Asbâbun Nuzûl
Surat al-Baqarah (2), Ayat: 62
إِنَّ الَّذِيْنَ آمَنُوْا وَالَّذِيْنَ هَادُوْا
وَالنَّصَارَى وَالصَّابِئِيْنَ مَنْ آمَنَ بِاللَّهِ وَالْيَوْمِ الآخِرِ وَعَمِلَ
صَالِحًا فَلَهُمْ أَجْرُهُمْ عِنْدَ رَبِّهِمْ وَلاَ خَوْفٌ عَلَيْهِمْ وَلاَ هُمْ
يَحْزَنُوْنَ (٦٢)
62.
Sesungguhnya orang-orang Mu’min, orang-orang Yahûdi, orang-orang
Nashrani dan
orang-orang Shâbi-în[1],
siapa saja di antara mereka[2]
yang benar-benar beriman kepada Allah, Hari Akhîr[3]
dan beramal saleh[4],
mereka menerima pahala dari Tuhan (Allah) mereka, tidak ada kekhawatiran kepada
mereka, dan tidak (pula) mereka[5]
bersedih hati.
Al-Hâfizh[6] Ibnu Katsîr[7] mengeluarkan
dalam Tafsîr al-Qurân al-‘Azhîmnya (Jilid. 1, Juz. 1, halaman: 284)[8],
dengan menisbahkan kepada al-Hâfizh Ibnu Abî Hâtim dalam Tafsîr Ibn
Abî Hâtimnya:
قَالَ ابْنُ أَبِيْ حَاتِمٍ: حَدَّثَنَا أَبِيْ،
قَالَ: حَدَّثَنَا ابْنُ أَبِيْ عُمَرَ الْعَدَنِيِّ، قَالَ: حَدَّثَنَا سُفْيَانُ،
عَنِ ابْنِ أَبِيْ نَجِِيْحٍ، عَنْ مُجَاهِدِ، قَالَ: قَالَ سَلْمَانُ الْفَارِسِيِّ: سَأَلْتُ النَّبِيَّ صَلَّى
اللهُ عَلَيْهِ وَسَلَّمَ عَنْ أَهْلِ دِّيْنِ كُنْتُ مَعَهُمْ، فَذَكَرْتُ مِنْ صَلاَتِهِمْ
وَعِبَادَتِهِمْ، فَنَزَلَتْ: (إِنَّ الَّذِيْنَ آمَنُوْا وَالَّذِيْنَ هَادُوْا وَالنَّصَارَى وَالصَّابِئِيْنَ
مَنْ آمَنَ بِاللَّهِ وَالْيَوْمِ الآخِرِ.......).

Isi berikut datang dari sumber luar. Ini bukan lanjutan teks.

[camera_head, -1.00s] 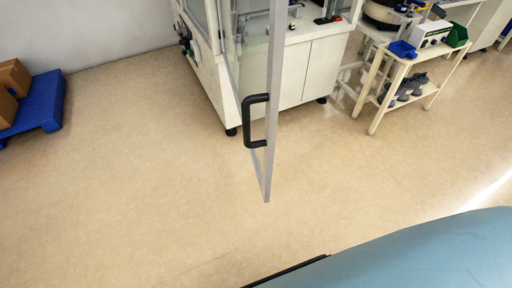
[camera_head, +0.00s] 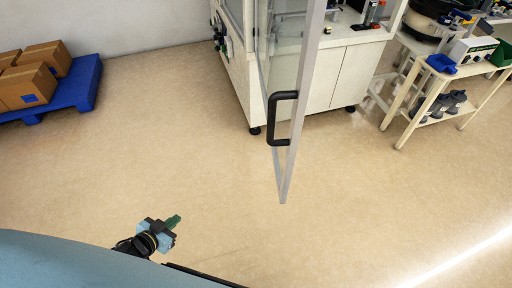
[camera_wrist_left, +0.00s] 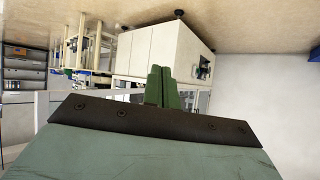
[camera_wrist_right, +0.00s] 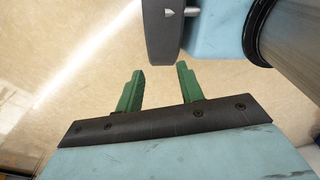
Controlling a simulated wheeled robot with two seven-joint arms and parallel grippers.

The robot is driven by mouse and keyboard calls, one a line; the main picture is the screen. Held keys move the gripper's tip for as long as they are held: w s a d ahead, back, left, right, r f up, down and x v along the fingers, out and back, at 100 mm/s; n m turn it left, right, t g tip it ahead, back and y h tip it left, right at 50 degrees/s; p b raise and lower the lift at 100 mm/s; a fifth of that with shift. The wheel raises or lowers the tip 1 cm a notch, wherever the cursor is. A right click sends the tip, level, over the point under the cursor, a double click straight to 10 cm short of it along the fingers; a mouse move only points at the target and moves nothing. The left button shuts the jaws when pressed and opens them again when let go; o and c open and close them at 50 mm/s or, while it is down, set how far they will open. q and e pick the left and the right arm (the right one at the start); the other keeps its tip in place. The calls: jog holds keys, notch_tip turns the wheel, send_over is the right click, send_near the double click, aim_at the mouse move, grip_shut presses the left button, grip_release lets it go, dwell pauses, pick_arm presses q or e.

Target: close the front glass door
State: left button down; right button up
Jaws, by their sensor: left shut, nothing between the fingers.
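The glass door (camera_head: 303,105) with its pale metal frame stands open, swung out from the white cabinet and seen nearly edge-on. Its black handle (camera_head: 271,120) sits on the left side of the frame. My left gripper (camera_head: 174,221) is low in the head view, to the left of and below the handle, apart from the door. In the left wrist view its green fingers (camera_wrist_left: 161,86) are together and empty. My right gripper is out of the head view; in the right wrist view its green fingers (camera_wrist_right: 160,80) are apart with nothing between them.
The white cabinet (camera_head: 340,78) stands behind the door. A cream trolley (camera_head: 440,75) with a blue bin (camera_head: 441,63) and grey parts is to the right. A blue pallet (camera_head: 82,88) with cardboard boxes (camera_head: 27,86) is at the far left. The floor between is clear.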

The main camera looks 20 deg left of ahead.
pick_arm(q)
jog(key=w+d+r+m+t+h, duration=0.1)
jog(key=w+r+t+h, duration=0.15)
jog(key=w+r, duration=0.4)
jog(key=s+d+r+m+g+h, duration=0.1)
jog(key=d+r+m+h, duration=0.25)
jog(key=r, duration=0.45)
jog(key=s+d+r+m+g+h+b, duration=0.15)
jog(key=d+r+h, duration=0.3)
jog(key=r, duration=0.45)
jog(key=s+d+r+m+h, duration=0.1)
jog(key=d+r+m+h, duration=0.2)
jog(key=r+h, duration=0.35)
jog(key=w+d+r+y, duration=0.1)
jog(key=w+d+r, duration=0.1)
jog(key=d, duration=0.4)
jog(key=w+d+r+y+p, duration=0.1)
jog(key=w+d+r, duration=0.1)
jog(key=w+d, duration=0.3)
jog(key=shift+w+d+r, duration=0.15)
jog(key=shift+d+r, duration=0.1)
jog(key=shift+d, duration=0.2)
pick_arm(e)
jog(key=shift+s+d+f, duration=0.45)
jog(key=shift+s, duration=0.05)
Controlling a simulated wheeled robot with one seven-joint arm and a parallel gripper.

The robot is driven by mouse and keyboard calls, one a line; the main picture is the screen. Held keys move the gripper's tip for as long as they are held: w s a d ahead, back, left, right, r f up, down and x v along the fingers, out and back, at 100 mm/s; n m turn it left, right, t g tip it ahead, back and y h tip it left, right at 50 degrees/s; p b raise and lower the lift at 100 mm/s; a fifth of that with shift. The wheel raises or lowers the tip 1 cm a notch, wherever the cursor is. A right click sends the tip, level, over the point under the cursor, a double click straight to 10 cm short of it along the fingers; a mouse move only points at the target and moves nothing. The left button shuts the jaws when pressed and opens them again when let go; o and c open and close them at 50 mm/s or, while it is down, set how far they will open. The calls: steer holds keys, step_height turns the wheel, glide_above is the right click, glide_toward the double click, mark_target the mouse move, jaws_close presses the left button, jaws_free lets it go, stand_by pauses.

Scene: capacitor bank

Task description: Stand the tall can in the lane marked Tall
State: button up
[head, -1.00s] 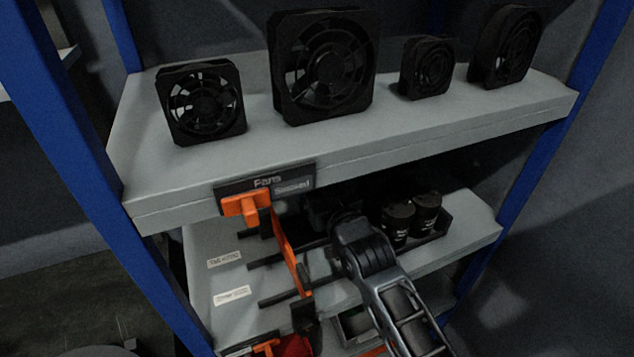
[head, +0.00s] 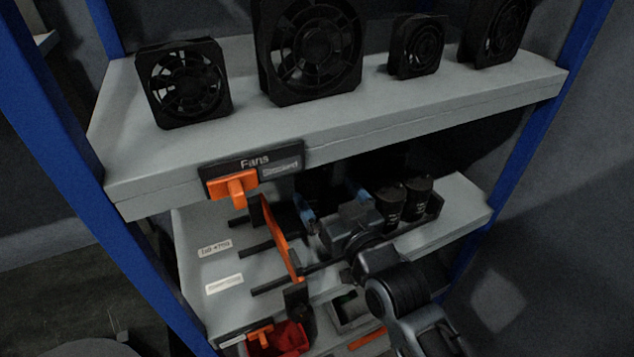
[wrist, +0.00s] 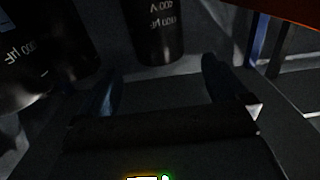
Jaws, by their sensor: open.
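My gripper (head: 332,203) is open on the middle shelf, with its two blue fingers apart. It is left of two black cans, one (head: 391,205) beside another (head: 419,197), upright in a black tray (head: 436,208). The wrist view shows the open fingers (wrist: 160,78), a dark can (wrist: 156,32) beyond the gap between them and a larger-looking can (wrist: 45,50) at the left. Their print appears inverted. I cannot tell which can is the tall one. A lane label (head: 215,248) at the left seems to start with "Tall"; a second label (head: 224,284) is unreadable.
An orange upright panel (head: 280,238) stands between the lanes and my gripper. Black divider bars (head: 268,285) edge the lanes. A red bin (head: 280,340) is below.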

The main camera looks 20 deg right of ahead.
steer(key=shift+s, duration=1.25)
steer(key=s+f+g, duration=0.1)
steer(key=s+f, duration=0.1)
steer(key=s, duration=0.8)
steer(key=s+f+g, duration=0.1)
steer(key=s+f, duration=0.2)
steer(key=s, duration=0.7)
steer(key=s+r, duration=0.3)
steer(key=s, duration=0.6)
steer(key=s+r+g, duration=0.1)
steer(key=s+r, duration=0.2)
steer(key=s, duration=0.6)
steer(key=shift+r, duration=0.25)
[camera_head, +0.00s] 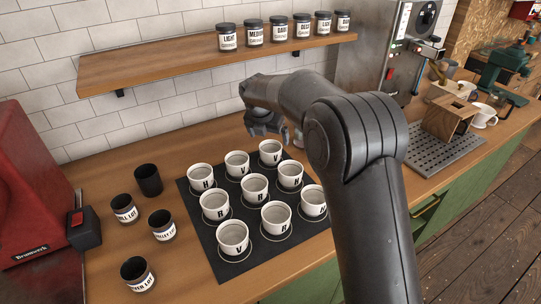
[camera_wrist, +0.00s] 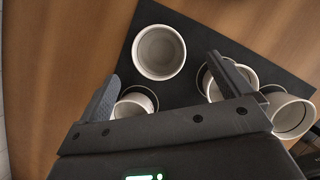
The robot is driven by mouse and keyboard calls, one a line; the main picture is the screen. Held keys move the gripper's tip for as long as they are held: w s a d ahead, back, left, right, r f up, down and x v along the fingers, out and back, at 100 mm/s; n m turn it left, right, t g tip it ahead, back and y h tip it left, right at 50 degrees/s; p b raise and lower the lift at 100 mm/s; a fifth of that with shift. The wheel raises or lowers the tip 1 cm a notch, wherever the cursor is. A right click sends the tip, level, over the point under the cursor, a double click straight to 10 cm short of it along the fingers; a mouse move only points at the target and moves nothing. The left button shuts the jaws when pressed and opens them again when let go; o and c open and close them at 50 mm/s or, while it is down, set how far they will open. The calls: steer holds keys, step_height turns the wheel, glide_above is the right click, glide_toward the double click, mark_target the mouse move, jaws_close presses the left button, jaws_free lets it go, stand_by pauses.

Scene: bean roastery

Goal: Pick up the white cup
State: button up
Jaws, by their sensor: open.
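Several white cups with black letters stand on a black mat (camera_head: 203,243); the back-right cup (camera_head: 270,158) is nearest my gripper (camera_head: 268,133). A plain white mug (camera_head: 484,118) stands far right by the machine. My gripper is open and empty, above the counter behind the mat's back edge. In the wrist view, one upright white cup (camera_wrist: 159,52) shows ahead, roughly between the fingertips of my gripper (camera_wrist: 163,70). Other cups show beside and partly behind the fingers, such as the one at the right (camera_wrist: 290,117). I cannot tell which cup is meant.
Black labelled tins (camera_head: 148,180) stand left of the mat, beside a red machine (camera_head: 35,190). A wooden shelf (camera_head: 180,67) with several dark jars hangs over the counter's back. A wooden box (camera_head: 446,118) stands on a perforated tray (camera_head: 440,155) at the right.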

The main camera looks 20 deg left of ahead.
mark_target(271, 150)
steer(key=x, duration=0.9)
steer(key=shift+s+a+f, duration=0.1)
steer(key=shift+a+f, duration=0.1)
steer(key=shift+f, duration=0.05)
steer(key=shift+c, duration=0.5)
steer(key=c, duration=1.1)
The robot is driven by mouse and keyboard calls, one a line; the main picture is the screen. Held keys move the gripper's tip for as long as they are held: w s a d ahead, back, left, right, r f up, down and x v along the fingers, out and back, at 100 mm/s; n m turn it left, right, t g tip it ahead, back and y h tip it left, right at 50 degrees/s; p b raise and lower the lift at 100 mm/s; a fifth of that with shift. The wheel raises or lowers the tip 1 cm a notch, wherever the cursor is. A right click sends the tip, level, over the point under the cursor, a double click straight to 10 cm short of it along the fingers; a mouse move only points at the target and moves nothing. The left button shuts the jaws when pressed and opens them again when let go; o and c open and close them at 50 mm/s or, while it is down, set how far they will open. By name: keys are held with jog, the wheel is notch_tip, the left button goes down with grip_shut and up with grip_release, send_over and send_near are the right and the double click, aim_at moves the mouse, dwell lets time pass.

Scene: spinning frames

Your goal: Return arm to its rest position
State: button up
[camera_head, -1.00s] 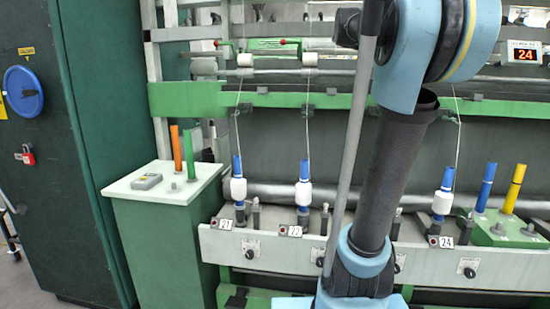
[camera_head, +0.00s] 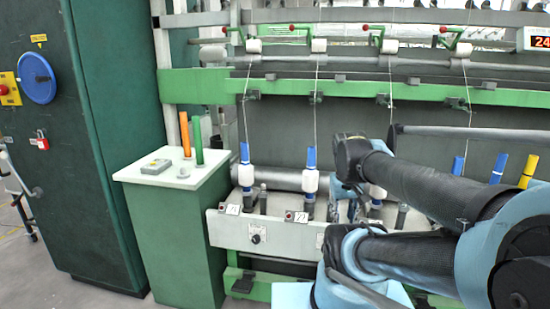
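My arm reaches in from the lower right, folded, with its blue and black links lying across the right half of the view. Its dark wrist end is near the middle, in front of the spinning frame (camera_head: 230,232). My gripper (camera_head: 352,205) seems to hang below that wrist, small and dark against the bobbins. I cannot make out its fingers clearly, nor whether it holds anything. The arm covers part of the frame's front panel and some spindles there.
A green cabinet with a white top (camera_head: 205,178) stands at the left, bearing an orange tube (camera_head: 185,135), a green tube (camera_head: 197,140) and a grey box (camera_head: 156,166). White bobbins (camera_head: 246,175) on blue tubes line the frame. A tall dark green cabinet (camera_head: 115,130) is far left.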

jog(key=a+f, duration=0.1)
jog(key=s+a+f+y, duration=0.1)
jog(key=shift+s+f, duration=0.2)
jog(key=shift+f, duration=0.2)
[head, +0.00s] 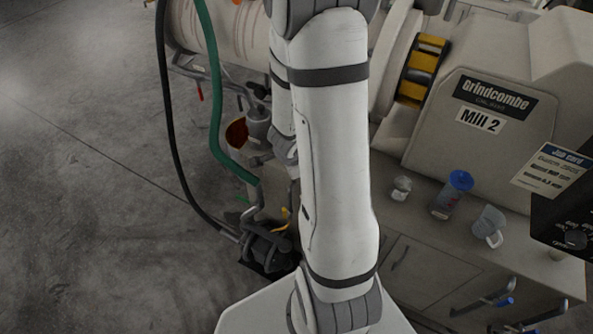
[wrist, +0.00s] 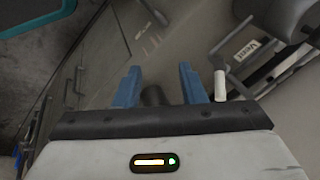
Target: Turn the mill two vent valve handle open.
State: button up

“Ibnu Abî Hâtim[9] berkata: “Telah
bercerita kepada kami (kepada Ibnu Abî Hâtim) ayahku (ayahnya Ibnu Abî Hâtim),
dia (ayahnya Ibnu Abî Hâtim) berkata: “Ibnu Abî ‘Umar al-‘Adanî[10] telah bercerita kepada kami (kepada
ayahnya Ibnu Abî Hâtim), dia (Ibnu Abî ‘Umar al-‘Adanî) berkata: “Sufyân[11] telah bercerita
kepada kami (kepada Ibnu Abî ‘Umar al-‘Adanî) dari Ibnu Abî Najîh[12] dari Mujâhid[13], dia (Mujâhid)
berkata: “Salmân al-Fârisy[14] berkata: “Saya (Salmân)
pernah bertanya kepada Nabi SAW. tentang pemeluk agama yang pernah saya (Salmân)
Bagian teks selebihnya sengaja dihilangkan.